*THE PROBLEM*.
Will you repeat only the lines from the one with "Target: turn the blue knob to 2" through the one with "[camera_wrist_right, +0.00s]", both included, leaving every picture out?

*GIVEN INFORMATION*.
┌──
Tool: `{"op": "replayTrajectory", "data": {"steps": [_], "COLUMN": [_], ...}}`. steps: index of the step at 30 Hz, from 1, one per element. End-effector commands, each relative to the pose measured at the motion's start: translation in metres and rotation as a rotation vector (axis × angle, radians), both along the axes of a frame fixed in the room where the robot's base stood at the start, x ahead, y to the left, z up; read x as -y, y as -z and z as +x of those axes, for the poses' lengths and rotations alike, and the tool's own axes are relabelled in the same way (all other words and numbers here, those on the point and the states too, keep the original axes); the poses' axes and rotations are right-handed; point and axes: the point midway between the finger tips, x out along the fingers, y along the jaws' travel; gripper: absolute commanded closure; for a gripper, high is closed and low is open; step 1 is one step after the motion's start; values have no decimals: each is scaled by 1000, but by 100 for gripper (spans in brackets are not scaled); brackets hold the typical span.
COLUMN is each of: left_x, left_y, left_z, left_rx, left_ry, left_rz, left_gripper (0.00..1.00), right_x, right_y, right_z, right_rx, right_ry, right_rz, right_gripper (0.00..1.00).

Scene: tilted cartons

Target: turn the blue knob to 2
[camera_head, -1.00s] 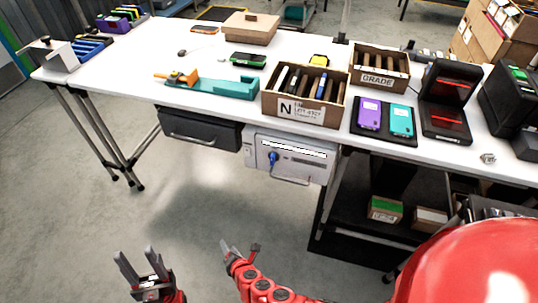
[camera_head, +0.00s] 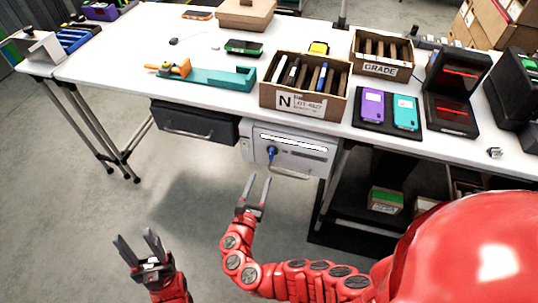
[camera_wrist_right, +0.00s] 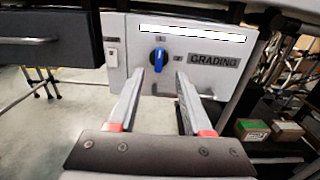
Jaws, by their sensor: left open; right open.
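The blue knob (camera_head: 271,153) is on the front of a white panel (camera_head: 305,156) under the table. In the right wrist view the blue knob (camera_wrist_right: 159,60) stands roughly upright, with small marks around it that are too small to read. A "GRADING" label is to its right on the white panel (camera_wrist_right: 200,67). My right gripper (camera_head: 256,183) is open and empty, below and in front of the knob, apart from it. In the right wrist view its fingers (camera_wrist_right: 157,80) point toward the panel on either side of the knob. My left gripper (camera_head: 138,240) is open and empty, low at the left.
A bar handle (camera_head: 290,174) sticks out below the knob. A dark drawer (camera_head: 195,122) is left of the panel. The table (camera_head: 130,60) above holds boxes, phones and tools. A dark shelf with cartons (camera_head: 385,200) stands at the right. The floor in front is clear.

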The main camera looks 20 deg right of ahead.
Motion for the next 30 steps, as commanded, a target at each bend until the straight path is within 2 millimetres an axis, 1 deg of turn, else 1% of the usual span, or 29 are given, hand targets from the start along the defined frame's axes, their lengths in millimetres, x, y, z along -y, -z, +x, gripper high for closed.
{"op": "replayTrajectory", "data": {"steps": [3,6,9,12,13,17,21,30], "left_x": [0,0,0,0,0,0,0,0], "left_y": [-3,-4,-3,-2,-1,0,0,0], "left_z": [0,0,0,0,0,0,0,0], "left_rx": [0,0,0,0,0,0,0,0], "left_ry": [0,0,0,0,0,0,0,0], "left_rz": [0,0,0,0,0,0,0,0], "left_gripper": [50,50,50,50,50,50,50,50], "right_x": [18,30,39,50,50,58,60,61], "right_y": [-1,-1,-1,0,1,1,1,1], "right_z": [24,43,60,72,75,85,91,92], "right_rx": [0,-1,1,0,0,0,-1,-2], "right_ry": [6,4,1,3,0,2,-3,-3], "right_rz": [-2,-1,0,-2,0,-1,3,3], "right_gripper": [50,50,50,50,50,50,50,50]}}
└──
*WORKED ANSWER*.
Target: turn the blue knob to 2
[camera_head, -1.00s] 
[camera_head, +0.00s] 
[camera_wrist_right, +0.00s] 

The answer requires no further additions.